Figure 2: Challenge and our strategy for fast-growing phase control.

(a) Phase diagram of a typical immiscible alloy Al-Bi. (b) Schematic of the structure evolution during the cooling of an immiscible alloy. Above the miscibility gap, the alloy components are completely miscible as a single phase. During cooling, the minority phase liquid droplets nucleate and grow rapidly by diffusion, then coalesce and settle down to bottom under gravity and/or move to the center driven by thermocapillary force in a short time. (c) Our strategy for growth control of minority phase droplets by nanoparticles during cooling of immiscible materials. Nanoparticles are dispersed uniformly in the single solution above miscibility gap.

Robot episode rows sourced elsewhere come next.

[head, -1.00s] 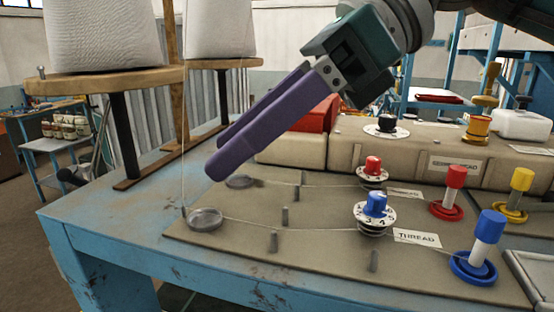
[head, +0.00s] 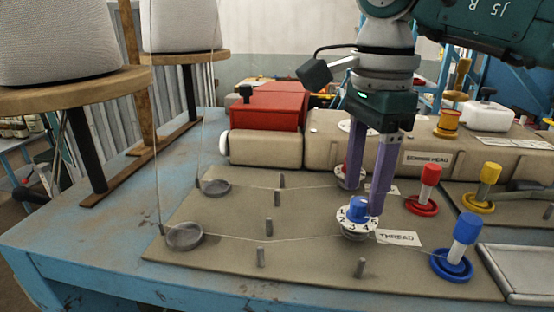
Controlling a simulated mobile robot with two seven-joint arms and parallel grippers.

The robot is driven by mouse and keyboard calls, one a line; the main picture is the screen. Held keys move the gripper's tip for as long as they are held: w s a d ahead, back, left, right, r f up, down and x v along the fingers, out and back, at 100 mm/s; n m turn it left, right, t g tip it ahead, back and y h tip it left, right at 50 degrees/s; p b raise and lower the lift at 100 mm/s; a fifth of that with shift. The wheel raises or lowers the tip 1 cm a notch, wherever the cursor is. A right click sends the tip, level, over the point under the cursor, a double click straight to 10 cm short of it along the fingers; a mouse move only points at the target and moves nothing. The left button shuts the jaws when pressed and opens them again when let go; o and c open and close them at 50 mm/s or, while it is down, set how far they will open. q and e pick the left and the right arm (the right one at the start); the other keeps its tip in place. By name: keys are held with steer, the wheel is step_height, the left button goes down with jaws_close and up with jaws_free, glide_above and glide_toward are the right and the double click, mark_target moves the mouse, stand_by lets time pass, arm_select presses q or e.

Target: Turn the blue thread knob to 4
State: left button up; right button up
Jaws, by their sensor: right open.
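The blue thread knob (head: 357,210) stands on a white numbered dial (head: 352,225) on the grey-brown plate, left of the THREAD label (head: 398,238). The digits are small; which one is set I cannot tell. My right gripper (head: 364,198) points down at the knob with its purple fingers open. One finger is close at the knob's right side. The other is behind it, partly in front of the red-knob dial (head: 347,183). Whether either finger touches the blue knob I cannot tell. My left gripper is not in view.
A blue-capped post (head: 464,230) stands to the right, with red (head: 430,175) and yellow (head: 489,173) posts behind it. Short grey pins (head: 361,267) and thin threads cross the plate. The beige machine head (head: 420,145) lies behind.

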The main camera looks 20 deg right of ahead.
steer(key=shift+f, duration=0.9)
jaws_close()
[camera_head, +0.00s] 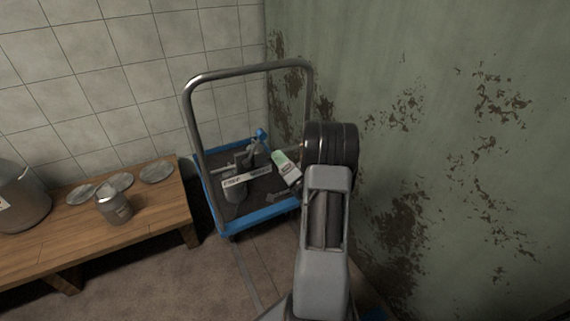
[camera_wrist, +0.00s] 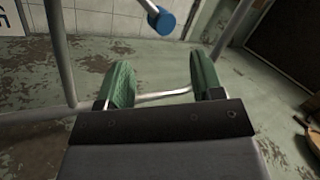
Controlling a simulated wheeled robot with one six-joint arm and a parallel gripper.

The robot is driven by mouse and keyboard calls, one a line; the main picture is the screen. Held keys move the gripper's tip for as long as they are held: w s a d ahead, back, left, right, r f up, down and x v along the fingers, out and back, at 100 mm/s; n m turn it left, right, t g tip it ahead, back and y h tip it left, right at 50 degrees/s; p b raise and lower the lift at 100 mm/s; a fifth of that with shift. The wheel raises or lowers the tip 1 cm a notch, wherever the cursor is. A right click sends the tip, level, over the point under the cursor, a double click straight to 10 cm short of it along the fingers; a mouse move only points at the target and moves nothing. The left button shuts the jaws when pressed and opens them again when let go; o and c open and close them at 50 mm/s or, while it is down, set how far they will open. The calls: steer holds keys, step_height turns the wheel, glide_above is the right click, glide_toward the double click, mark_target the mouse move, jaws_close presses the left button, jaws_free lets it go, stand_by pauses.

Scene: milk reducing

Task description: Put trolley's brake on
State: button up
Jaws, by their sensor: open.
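The trolley (camera_head: 262,217) stands in the corner, with a blue-edged platform and a tall grey tube handle (camera_head: 250,70). A small blue knob (camera_head: 261,133) shows at its back edge. In the wrist view, a silver rod with a blue cylindrical end (camera_wrist: 161,21) hangs in from the top, beyond my fingertips; it may be the brake lever. My gripper (camera_wrist: 162,68) is open, its two green fingers apart with no blue end between them. A thin silver bar (camera_wrist: 165,95) shows between the fingers lower down. In the head view my arm hides the gripper.
On the trolley lie a white-and-green carton (camera_head: 286,168), a label-like strip (camera_head: 246,178) and metal parts. A wooden bench (camera_head: 160,213) at left holds a metal can (camera_head: 114,205), several lids and a large pot (camera_head: 20,200). The peeling green wall (camera_head: 450,150) is close at right.

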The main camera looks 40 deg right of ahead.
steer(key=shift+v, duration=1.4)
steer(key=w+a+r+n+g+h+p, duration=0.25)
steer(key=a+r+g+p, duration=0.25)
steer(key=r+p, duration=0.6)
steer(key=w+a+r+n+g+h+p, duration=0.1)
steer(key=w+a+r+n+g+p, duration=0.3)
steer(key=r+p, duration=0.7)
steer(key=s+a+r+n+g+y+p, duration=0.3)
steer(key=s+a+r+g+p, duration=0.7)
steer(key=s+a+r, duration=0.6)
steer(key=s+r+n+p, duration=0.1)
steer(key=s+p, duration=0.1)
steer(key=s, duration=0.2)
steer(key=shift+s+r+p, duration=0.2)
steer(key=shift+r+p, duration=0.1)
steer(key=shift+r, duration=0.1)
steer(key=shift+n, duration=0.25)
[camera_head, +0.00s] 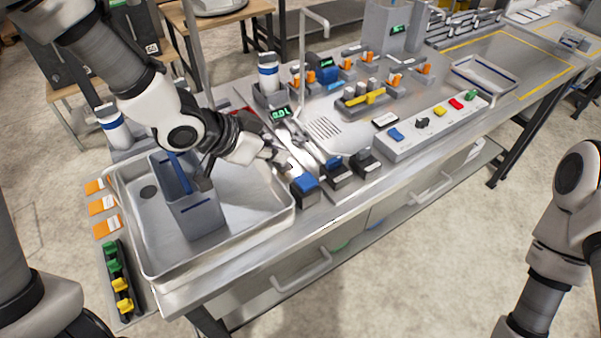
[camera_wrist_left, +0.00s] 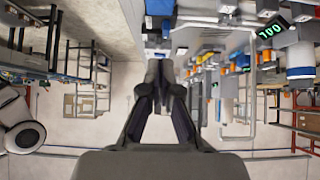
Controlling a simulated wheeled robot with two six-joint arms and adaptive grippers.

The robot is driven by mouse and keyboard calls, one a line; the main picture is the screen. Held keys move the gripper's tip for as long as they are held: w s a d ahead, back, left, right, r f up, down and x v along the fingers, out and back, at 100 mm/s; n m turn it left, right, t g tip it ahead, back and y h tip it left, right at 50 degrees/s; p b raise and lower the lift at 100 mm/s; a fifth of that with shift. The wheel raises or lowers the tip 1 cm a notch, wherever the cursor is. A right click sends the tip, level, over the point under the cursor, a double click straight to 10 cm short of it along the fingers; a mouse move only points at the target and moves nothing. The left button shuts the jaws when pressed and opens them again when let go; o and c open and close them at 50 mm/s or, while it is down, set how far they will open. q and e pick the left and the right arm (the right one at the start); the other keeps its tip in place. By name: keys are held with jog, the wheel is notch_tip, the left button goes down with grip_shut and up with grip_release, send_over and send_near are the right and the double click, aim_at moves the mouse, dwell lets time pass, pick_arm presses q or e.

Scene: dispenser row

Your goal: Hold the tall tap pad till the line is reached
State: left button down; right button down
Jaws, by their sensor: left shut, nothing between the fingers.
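A grey container (camera_head: 203,215) with a dark blue line on its front stands in the metal sink (camera_head: 262,222). A tall grey tap post (camera_head: 191,45) rises behind it; the arm partly hides the post. A dark block with a blue top pad (camera_head: 306,182) sits at the counter's front edge, right of the sink. My left gripper (camera_head: 287,166) is shut and empty, its fingertips beside this pad; I cannot tell whether they touch it. The shut fingers also show in the left wrist view (camera_wrist_left: 158,72). My right gripper is out of view.
More dark pad blocks (camera_head: 368,161) stand to the right along the edge. A green-lit display (camera_head: 281,113) is behind the gripper. A thin arched pipe (camera_head: 303,50) rises mid-counter. A button panel (camera_head: 425,127) and an empty tray (camera_head: 486,76) lie farther right.

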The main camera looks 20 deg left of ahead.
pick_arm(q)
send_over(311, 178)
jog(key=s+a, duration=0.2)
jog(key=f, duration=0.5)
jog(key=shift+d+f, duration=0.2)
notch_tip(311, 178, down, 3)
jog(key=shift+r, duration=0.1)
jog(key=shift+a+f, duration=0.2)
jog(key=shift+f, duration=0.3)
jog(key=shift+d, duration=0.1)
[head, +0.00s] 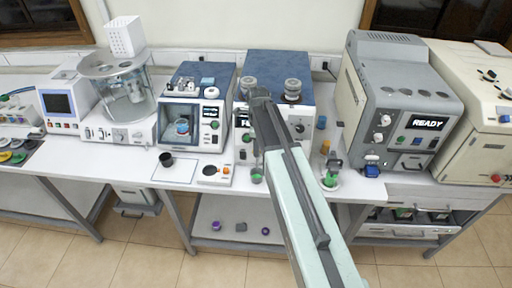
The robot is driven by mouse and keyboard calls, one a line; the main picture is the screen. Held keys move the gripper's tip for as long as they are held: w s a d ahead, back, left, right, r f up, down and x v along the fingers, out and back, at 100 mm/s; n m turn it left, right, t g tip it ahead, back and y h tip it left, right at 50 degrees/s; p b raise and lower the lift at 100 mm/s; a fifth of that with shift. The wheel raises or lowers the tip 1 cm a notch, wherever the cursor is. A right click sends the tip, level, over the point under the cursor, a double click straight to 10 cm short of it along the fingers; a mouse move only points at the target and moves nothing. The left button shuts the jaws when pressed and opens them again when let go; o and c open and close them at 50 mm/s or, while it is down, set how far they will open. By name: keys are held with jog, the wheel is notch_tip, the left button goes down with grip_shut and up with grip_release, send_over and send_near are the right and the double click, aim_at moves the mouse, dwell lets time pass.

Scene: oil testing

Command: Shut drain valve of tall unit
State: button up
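My arm reaches from the bottom right up to the blue-topped unit (279,66) at the back of the bench. My dark gripper (259,95) is in front of its face, near a round metal fitting (249,84). My arm hides much of this front panel. I cannot tell whether the gripper touches anything or how its fingers stand.
A blue-topped unit with a window (208,75) stands left of my gripper. Small green-filled cups (330,180) stand near the bench's front edge. A beige machine (465,120) is at the far right. A glass vessel (128,95) stands at the left. A white mat (174,178) lies in front.

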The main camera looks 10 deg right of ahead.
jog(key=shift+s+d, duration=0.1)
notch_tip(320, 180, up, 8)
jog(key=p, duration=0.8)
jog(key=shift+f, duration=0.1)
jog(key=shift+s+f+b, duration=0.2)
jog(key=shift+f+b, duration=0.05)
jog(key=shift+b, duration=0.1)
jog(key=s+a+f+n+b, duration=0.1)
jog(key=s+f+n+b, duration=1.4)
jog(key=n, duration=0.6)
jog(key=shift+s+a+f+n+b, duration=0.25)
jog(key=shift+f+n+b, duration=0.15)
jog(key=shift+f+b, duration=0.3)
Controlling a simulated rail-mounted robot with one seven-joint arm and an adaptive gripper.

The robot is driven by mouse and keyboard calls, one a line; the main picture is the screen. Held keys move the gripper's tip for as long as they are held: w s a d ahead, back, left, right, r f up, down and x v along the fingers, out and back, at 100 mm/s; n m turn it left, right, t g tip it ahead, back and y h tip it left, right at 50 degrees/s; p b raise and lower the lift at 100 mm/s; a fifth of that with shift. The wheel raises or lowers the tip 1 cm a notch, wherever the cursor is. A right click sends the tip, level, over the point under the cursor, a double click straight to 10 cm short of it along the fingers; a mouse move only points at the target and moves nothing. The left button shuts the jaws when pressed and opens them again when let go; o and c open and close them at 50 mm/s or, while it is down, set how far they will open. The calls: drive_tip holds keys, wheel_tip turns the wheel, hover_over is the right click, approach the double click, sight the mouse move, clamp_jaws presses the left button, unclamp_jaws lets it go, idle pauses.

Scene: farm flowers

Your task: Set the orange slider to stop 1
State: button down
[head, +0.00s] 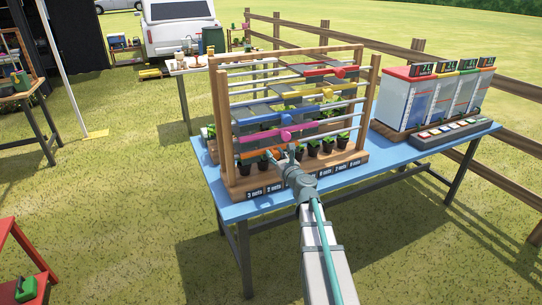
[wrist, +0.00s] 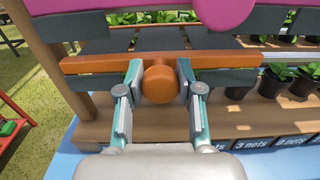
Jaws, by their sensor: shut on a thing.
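The orange slider is the lowest coloured bar on the wooden rack, with its bar (head: 249,154) showing left of my gripper in the head view. In the wrist view its round orange knob (wrist: 160,86) sits at the middle, in front of the orange bar (wrist: 95,64). My gripper (head: 284,153) reaches the rack from the front. In the wrist view my gripper's fingers (wrist: 160,78) are closed on the knob, one on each side. Dark labels (head: 264,190) run along the rack's base; one at the left reads "3 nets". My arm hides the middle labels.
A pink slider (head: 287,135) is just above; blue (head: 270,118), yellow (head: 327,92) and red (head: 338,72) ones are higher. Potted plants (head: 328,146) stand behind on the base. A tank unit (head: 430,97) is right on the blue table (head: 232,211).

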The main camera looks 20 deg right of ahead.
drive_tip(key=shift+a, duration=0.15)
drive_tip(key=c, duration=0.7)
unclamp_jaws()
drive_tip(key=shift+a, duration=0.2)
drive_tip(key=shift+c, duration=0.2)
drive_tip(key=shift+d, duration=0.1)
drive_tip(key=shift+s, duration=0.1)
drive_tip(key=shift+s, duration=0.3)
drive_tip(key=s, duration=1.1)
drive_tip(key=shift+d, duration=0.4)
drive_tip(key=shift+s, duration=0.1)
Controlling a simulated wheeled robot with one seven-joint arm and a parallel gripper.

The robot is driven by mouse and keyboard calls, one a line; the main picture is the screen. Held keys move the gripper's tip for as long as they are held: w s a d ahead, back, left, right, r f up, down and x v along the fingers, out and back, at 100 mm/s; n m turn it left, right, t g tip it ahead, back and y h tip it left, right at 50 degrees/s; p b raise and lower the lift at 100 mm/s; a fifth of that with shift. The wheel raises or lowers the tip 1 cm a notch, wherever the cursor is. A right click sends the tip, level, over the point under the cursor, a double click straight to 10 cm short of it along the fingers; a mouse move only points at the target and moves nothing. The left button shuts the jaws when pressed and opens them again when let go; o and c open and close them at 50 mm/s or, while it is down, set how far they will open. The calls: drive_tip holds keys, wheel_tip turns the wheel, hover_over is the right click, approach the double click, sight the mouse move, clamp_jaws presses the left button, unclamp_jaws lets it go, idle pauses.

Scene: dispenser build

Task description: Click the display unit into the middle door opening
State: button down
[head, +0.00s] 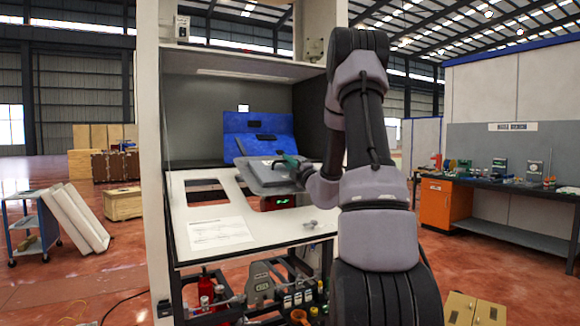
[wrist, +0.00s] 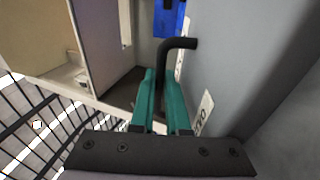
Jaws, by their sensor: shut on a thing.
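The display unit (head: 262,178) is a grey, tray-like body held tilted over the openings of the white door panel (head: 190,240), which lies flat in front of the cabinet. My gripper (head: 290,162), with teal fingers, is at the unit's upper right side. In the wrist view the fingers (wrist: 160,92) are closed at a black bent handle (wrist: 180,43), and the unit's grey face (wrist: 225,55) fills the right side. The left door opening (head: 205,190) is clear. The middle opening is largely covered by the unit; a dark part with green lit marks (head: 282,201) shows there. Whether the unit touches the door is unclear.
A blue bin (head: 258,128) stands inside the cabinet behind the door. A printed sheet (head: 218,232) and a small grey part (head: 310,224) lie on the door. Tools and red bottles (head: 206,288) are below. The cabinet's white side post (head: 150,150) rises at left.

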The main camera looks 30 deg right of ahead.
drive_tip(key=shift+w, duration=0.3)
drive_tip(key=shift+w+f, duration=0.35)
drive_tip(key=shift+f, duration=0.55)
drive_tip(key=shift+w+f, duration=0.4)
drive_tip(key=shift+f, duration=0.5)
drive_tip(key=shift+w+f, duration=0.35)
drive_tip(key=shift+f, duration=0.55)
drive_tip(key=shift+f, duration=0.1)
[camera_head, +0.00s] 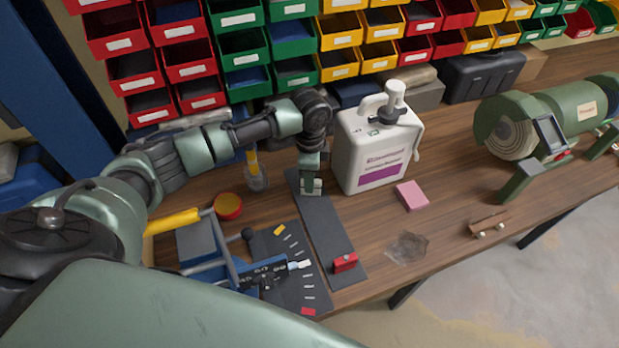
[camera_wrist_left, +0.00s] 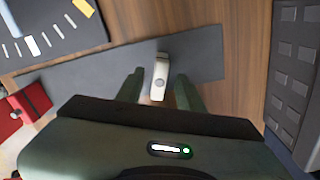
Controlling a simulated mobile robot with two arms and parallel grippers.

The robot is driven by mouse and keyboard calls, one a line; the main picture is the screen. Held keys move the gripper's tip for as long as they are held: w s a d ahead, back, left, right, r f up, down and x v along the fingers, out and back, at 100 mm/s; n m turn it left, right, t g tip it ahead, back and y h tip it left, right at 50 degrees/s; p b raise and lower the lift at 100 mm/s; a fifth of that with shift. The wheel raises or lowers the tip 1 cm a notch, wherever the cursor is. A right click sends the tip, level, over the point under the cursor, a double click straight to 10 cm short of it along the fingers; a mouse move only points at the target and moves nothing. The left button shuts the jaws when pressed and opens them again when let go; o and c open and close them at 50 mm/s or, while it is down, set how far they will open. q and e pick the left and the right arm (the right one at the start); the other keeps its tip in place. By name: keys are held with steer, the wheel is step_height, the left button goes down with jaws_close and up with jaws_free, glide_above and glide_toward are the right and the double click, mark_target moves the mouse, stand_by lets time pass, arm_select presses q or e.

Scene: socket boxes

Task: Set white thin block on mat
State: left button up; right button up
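The white thin block (camera_wrist_left: 160,76) stands out between the two fingers of my left gripper (camera_wrist_left: 159,90) in the left wrist view, with a gap on each side. The gripper looks open around it. In the head view my left gripper (camera_head: 312,190) points down at the far end of the long dark grey mat (camera_head: 325,225), with a whitish bit of the block at its tips. The mat also shows in the left wrist view (camera_wrist_left: 205,62). My right gripper is out of view.
A white jug (camera_head: 372,150) stands close right of the gripper. A red block (camera_head: 345,262) sits on the mat's near end. A dark angle plate (camera_head: 285,262) with a blue-framed tool lies left. A pink block (camera_head: 411,195) lies right. Coloured bins line the back.

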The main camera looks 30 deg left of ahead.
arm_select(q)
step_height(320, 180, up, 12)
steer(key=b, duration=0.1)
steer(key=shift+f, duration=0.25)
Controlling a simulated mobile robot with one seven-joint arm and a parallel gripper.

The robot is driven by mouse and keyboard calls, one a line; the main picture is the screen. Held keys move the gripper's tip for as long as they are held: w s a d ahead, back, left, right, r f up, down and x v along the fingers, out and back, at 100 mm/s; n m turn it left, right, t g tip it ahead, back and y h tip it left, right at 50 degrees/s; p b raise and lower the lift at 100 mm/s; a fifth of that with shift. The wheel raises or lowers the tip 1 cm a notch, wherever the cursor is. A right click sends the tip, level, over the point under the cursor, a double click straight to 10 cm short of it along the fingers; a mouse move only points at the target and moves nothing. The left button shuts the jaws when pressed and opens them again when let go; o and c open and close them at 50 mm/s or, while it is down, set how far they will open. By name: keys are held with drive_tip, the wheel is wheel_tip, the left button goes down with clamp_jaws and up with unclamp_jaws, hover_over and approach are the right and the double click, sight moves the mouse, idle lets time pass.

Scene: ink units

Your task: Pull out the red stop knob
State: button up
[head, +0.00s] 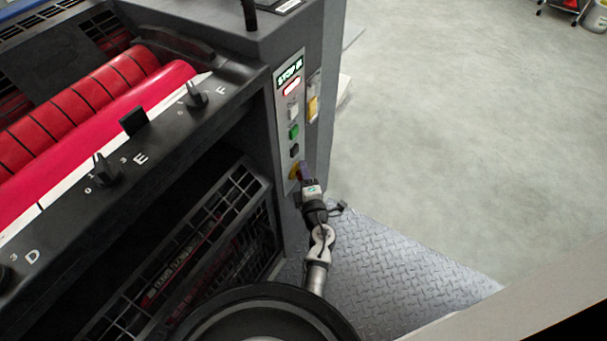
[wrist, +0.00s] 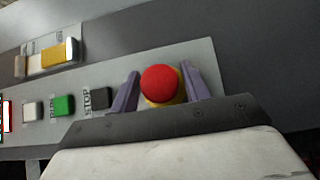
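The red stop knob (wrist: 161,84) shows in the wrist view as a round red cap on a yellow collar (wrist: 165,103), on a light grey control panel (wrist: 212,62). My gripper (wrist: 161,82) has its two purple fingers on either side of the knob. A gap shows between the knob and each finger, so the fingers are open around it. In the head view my gripper (head: 301,172) is at the lower end of the panel (head: 284,172). There it hides the red cap, and a bit of the yellow collar (head: 293,172) shows.
A black button (wrist: 101,98), a green button (wrist: 63,105) and a white button (wrist: 32,111) sit in a row beside the knob. A lit red indicator (head: 291,87) is higher on the panel. Red rollers (head: 75,100) lie left. Open floor (head: 450,120) is at right.

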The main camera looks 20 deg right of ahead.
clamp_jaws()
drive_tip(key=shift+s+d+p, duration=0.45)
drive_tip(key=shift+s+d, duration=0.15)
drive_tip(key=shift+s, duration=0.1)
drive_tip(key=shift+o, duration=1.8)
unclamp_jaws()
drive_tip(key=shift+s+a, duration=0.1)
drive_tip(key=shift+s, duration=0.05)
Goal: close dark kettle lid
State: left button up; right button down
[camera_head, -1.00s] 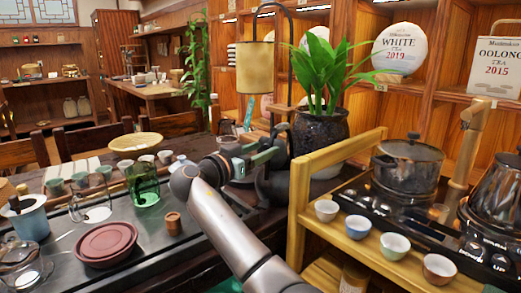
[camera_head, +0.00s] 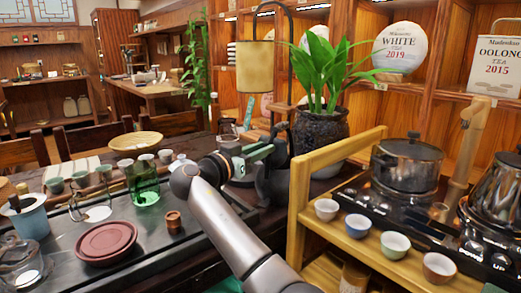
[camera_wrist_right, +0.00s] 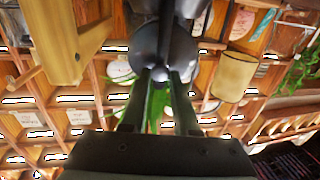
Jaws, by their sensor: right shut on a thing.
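A dark kettle (camera_head: 274,188) stands beyond my right arm, left of the wooden shelf stand, partly hidden by my gripper. My right gripper (camera_head: 276,145) is at its top. In the right wrist view my two fingers (camera_wrist_right: 160,92) are shut on a small round dark knob (camera_wrist_right: 160,74), which looks like the lid's knob. The dark rounded body of the kettle (camera_wrist_right: 151,45) shows just beyond it. The lid's angle and its seat on the kettle are hidden. My left gripper is not in view.
A potted plant (camera_head: 319,132) stands close behind the kettle. A tea tray (camera_head: 150,255) at left carries a red-brown dish (camera_head: 106,241) and a green glass (camera_head: 145,186).

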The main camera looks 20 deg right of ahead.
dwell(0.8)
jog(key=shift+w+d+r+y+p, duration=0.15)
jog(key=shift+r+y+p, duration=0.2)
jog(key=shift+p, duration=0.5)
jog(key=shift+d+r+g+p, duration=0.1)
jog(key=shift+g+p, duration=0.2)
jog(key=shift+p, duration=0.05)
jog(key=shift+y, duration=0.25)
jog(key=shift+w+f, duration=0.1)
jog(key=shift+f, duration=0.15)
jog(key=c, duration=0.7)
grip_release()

During the cooling through the miscibility gap, they spontaneously assemble at the interface between the nucleated minority droplets and the liquid matrix, rapidly forming a dense, thin nanoparticle coating on the minority droplets to significantly block the diffusional transport to greatly limit their growth. The rapid and effective diffusional growth restriction by nanoparticles enables a continuous nucleation of new droplets during the whole period of cooling, because of effectively limiting the consumption of supersaturated solute by the droplets nucleated first and significant reduction of latent heat released. In addition, the thin nanoparticle coating will also effectively resist the coalescence by introducing a high capillary pressure in the liquid film between the approaching nanoparticle-coated droplets. Since the driving forces (gravity and thermocapillary) for segregation are not significant on very small droplets, a uniform distribution of very small droplets can be readily obtained.